Records of robot episodes
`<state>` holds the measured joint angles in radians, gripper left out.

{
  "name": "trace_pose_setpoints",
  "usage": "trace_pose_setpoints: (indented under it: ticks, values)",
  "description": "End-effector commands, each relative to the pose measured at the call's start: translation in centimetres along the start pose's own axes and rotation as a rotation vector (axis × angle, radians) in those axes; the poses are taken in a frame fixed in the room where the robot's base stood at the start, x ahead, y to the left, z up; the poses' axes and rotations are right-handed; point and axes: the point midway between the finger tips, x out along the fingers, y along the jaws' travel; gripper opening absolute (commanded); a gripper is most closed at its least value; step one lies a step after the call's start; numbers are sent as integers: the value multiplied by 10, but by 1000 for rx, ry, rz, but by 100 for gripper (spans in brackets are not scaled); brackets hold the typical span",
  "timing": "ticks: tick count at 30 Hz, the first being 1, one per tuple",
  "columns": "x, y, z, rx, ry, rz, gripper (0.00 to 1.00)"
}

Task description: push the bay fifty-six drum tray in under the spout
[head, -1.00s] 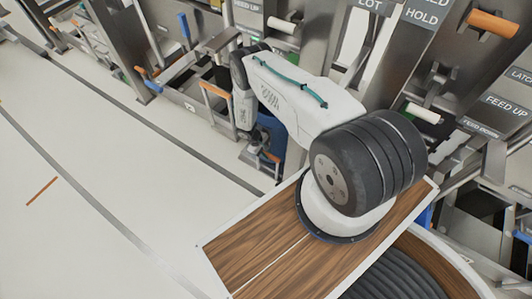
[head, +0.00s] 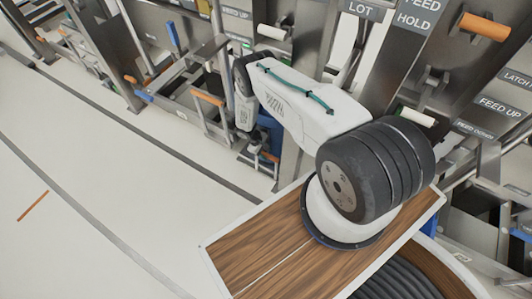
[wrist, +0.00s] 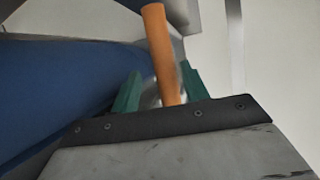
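My gripper (wrist: 160,88) shows in the wrist view as two green fingers standing apart, with an orange handle bar (wrist: 160,50) running between them. The bar is close to the right finger, with a small gap on the left; I cannot tell if it touches. A large blue rounded surface (wrist: 60,90), apparently a drum, fills the left of the wrist view. In the head view a blue drum (head: 270,128) stands low by the machines, partly hidden behind my arm. My gripper (head: 257,150) is down beside it. The tray, the spout and any bay number are not clearly visible.
A row of grey machine frames with levers runs along the back. Signs read FEED UP (head: 502,106), LOT and HOLD. Another orange handle (head: 208,97) is left of my arm. The pale floor (head: 110,190), with dark stripes, is open at left.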

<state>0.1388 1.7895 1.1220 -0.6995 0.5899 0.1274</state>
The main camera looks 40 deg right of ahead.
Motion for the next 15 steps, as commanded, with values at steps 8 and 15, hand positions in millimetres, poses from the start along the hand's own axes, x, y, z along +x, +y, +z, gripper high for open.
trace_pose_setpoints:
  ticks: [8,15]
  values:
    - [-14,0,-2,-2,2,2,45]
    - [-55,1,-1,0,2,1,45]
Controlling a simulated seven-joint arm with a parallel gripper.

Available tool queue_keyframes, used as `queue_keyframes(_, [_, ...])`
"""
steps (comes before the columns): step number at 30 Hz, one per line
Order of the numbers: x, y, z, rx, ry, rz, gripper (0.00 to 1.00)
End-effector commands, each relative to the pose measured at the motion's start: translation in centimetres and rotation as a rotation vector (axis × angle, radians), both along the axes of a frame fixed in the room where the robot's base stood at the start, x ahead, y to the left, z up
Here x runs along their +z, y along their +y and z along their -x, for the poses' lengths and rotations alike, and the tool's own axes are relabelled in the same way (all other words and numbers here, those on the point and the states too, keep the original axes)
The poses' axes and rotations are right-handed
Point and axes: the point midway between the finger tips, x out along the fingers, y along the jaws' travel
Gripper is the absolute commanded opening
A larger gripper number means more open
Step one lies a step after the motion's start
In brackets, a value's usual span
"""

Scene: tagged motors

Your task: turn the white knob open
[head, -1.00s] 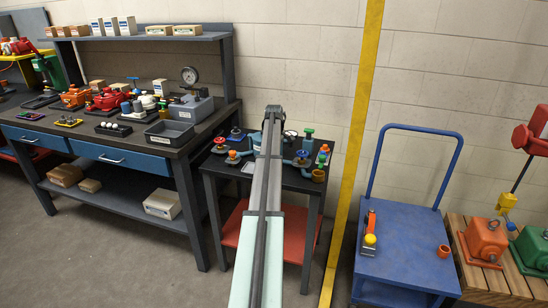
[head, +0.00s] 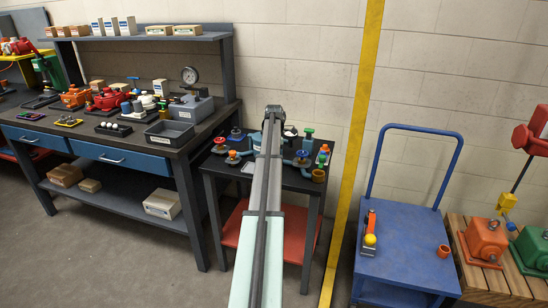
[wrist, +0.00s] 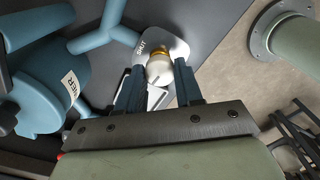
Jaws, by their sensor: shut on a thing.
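In the wrist view the white knob (wrist: 159,70) has a gold-coloured collar and sits at a pale plate (wrist: 176,48). The plate has lettering that looks like "SHUT" at its left. My gripper (wrist: 160,76) has its two dark blue fingers on either side of the knob and is shut on it. The knob's lower part is hidden between the fingers, and I cannot tell how far it is turned. In the head view my arm hides the gripper and the knob over the small dark table (head: 230,167).
In the wrist view a teal motor-like body (wrist: 45,95) with a partly hidden label and teal pipes (wrist: 112,38) stand close at the left. A grey-green flanged pipe (wrist: 295,42) is at the upper right. In the head view several coloured valves stand around my arm; a blue cart (head: 400,240) is at the right.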

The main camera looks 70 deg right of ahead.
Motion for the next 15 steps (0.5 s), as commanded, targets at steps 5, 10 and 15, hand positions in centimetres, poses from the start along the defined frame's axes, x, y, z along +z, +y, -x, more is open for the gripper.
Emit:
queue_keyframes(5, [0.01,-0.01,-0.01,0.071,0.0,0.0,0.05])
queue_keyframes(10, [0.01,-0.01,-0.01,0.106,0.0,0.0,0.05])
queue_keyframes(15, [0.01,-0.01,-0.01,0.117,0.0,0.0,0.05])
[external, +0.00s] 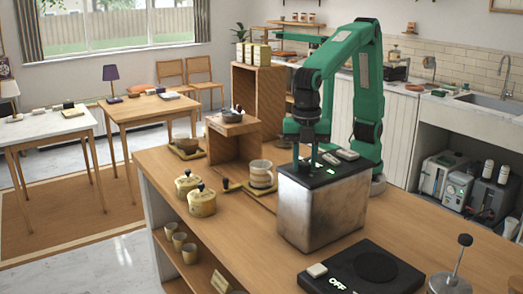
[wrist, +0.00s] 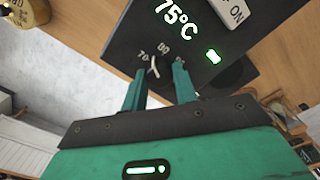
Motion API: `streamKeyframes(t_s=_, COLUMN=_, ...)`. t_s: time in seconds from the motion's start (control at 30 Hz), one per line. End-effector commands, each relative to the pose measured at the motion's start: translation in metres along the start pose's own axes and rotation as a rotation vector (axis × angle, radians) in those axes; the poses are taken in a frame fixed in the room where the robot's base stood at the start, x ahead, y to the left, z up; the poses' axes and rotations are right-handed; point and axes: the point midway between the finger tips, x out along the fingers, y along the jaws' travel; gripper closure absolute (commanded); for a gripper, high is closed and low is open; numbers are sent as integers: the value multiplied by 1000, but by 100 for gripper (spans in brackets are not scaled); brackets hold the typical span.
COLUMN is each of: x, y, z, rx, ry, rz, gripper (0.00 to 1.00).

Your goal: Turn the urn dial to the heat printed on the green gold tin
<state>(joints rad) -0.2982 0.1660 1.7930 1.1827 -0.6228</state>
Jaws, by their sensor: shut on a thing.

# Directions for this task
Find the word "more" and list each line it appears in.

# Result for this exercise
A larger gripper number means more open
Motion for the next 15 steps (0.5 s), as commanded, targets at steps 5, 10 and 15, hand positions in centimetres, poses from the start along the defined frame's axes, x, y, z along +z, +y, -x, more is open for the gripper.

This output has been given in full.